Cathie Wood’s ARK Invest seized the opportunity to increase its stake in SpaceX, acquiring $18.3 million worth of shares after the stock tumbled 5.43% to a new post-IPO low. This move is notable not just for its size but for the timing: SpaceX shares closed at $123.99, below the IPO price of $135, signaling ARK’s confidence despite market setbacks.
The purchase was distributed across four of ARK’s actively managed ETFs, with the ARK Innovation ETF taking the largest share at 95,129 shares worth around $11.8 million. The Autonomous Technology & Robotics ETF followed with 30,464 shares, the Space Exploration & Innovation ETF added 12,611 shares, and the Next Generation Internet ETF acquired 9,419 shares. Altogether, the acquisition totaled 147,623 shares.

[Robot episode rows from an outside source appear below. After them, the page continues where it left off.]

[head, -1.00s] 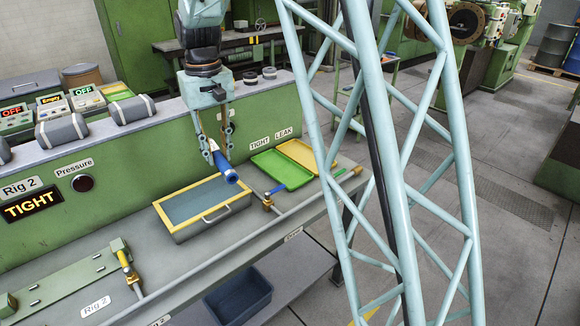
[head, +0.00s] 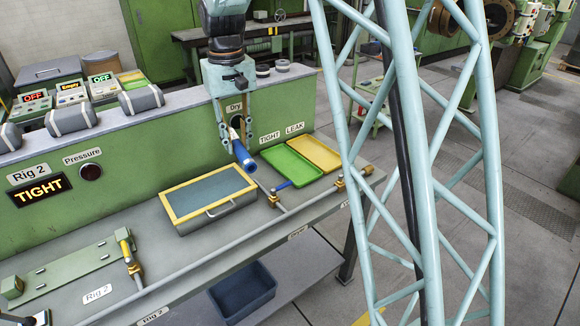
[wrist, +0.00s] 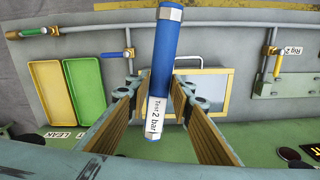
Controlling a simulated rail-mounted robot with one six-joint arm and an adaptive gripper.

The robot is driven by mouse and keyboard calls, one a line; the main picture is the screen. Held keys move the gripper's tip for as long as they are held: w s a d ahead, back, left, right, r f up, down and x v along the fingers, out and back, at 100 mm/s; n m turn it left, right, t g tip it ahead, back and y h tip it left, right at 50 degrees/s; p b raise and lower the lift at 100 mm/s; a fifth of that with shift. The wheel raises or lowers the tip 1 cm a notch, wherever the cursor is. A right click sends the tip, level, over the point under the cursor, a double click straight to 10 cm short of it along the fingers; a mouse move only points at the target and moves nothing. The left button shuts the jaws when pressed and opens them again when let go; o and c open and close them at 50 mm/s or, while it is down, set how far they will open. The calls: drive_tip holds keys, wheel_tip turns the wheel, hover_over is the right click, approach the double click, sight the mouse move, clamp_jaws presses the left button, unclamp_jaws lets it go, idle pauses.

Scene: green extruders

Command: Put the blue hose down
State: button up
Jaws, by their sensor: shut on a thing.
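My gripper (head: 235,145) is shut on the blue hose (head: 244,158) and holds it tilted above the bench, close to the green back panel. In the wrist view the hose (wrist: 163,60) is between the two fingers, with metal ends and a white label reading "Test 2 bar". The green tray (head: 290,168), by the TIGHT label, and the yellow tray (head: 316,153), by the LEAK label, lie to the right of my gripper. Both trays look empty. The Rig 2 display (head: 40,190) reads TIGHT.
A yellow-rimmed box (head: 208,198) with a handle stands on the bench to the left of the hose. A pipe with brass valves (head: 274,199) runs along the bench front. A blue bin (head: 243,290) stands below. Bare bench (head: 150,245) lies left of the box.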

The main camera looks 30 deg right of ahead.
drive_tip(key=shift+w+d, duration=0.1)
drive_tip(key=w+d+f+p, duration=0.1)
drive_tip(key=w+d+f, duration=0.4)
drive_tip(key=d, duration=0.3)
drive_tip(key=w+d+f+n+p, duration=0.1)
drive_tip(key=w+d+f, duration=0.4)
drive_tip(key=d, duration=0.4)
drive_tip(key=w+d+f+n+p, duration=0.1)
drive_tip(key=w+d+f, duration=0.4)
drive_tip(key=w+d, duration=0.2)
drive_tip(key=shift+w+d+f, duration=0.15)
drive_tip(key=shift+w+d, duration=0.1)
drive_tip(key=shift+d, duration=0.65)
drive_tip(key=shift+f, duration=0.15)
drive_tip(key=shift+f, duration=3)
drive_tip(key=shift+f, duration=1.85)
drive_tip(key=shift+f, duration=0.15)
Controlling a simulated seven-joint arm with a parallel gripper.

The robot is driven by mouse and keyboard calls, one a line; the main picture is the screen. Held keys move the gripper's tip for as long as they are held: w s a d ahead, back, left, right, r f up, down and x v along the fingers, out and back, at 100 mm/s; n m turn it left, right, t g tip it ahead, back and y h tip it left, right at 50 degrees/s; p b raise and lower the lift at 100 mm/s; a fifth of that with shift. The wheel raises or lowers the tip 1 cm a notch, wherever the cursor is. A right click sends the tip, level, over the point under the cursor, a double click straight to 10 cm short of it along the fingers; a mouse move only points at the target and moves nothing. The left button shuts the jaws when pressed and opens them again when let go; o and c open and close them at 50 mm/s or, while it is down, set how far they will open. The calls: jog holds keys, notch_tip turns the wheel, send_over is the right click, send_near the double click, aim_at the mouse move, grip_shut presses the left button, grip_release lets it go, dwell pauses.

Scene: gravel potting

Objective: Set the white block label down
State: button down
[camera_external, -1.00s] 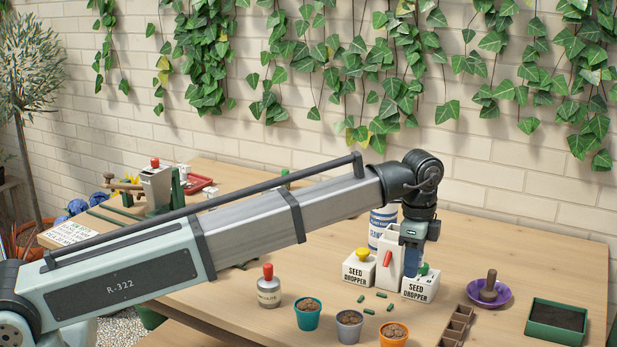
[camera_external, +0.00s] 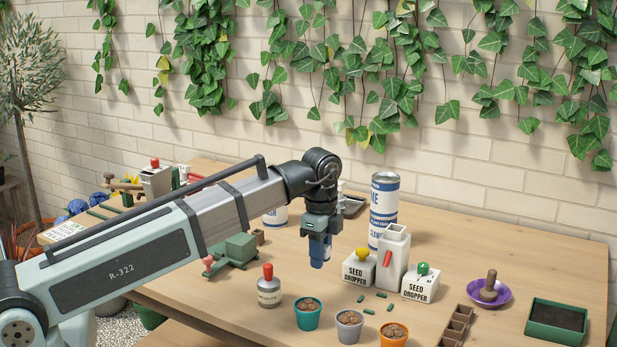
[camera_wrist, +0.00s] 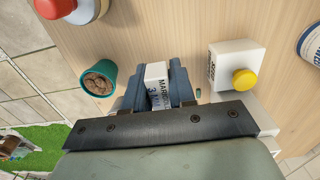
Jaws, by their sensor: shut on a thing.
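The white block label (camera_wrist: 156,73), with dark and blue print on its side, is between the blue fingers of my gripper (camera_wrist: 158,82) in the wrist view. My gripper is shut on it. In the external view my gripper (camera_external: 317,262) points down over the bench, left of the seed dropper with the yellow knob. The label cannot be made out there; the fingers hide it. The gap between the label and the bench top cannot be told.
The yellow-knobbed seed dropper (camera_external: 359,268) stands to the right, with a white dispenser (camera_external: 394,255) beside it. A red-topped bottle (camera_external: 268,290) and a teal pot (camera_external: 307,316) stand in front. A green device (camera_external: 236,250) is at left. Bare wood lies between them.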

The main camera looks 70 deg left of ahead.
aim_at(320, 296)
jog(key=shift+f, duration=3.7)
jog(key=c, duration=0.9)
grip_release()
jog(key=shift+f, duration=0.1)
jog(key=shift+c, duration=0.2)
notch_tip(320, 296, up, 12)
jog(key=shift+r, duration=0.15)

Context: Starship Setbacks and Market Reaction
SpaceX’s recent dip coincides with operational challenges. Flight 13 of the Starship program was delayed after two Raptor engines failed during pre-launch testing. Elon Musk announced plans to replace the faulty engines, with a new launch date scheduled for July 20. This technical hurdle added pressure on SpaceX’s stock, which now trades 8.2% below its IPO price.
ARK’s buying pattern over the past weeks reflects a strategic accumulation: since June’s market debut, ARK has invested approximately $475 million in SpaceX, including about $444 million around the IPO date. The July 17 purchase extends this trend, suggesting ARK sees long-term potential overshadowing short-term operational setbacks.
Meanwhile, ARK reduced its exposure to Robinhood Markets in the same trading session, selling off 26,002 shares amid a 5.72% price drop. This reallocation might indicate a shift in ARK’s priorities, favoring space exploration over retail brokerage uncertainty.
For investors, ARK’s move highlights growing conviction in SpaceX’s innovative edge despite headline risks. The dip creates an entry point that ARK capitalizes on, reflecting a classic buy-the-dip approach but also an endorsement of SpaceX’s fundamentals and future prospects in a competitive space sector.
This article presents informational analysis and should not be taken as financial advice.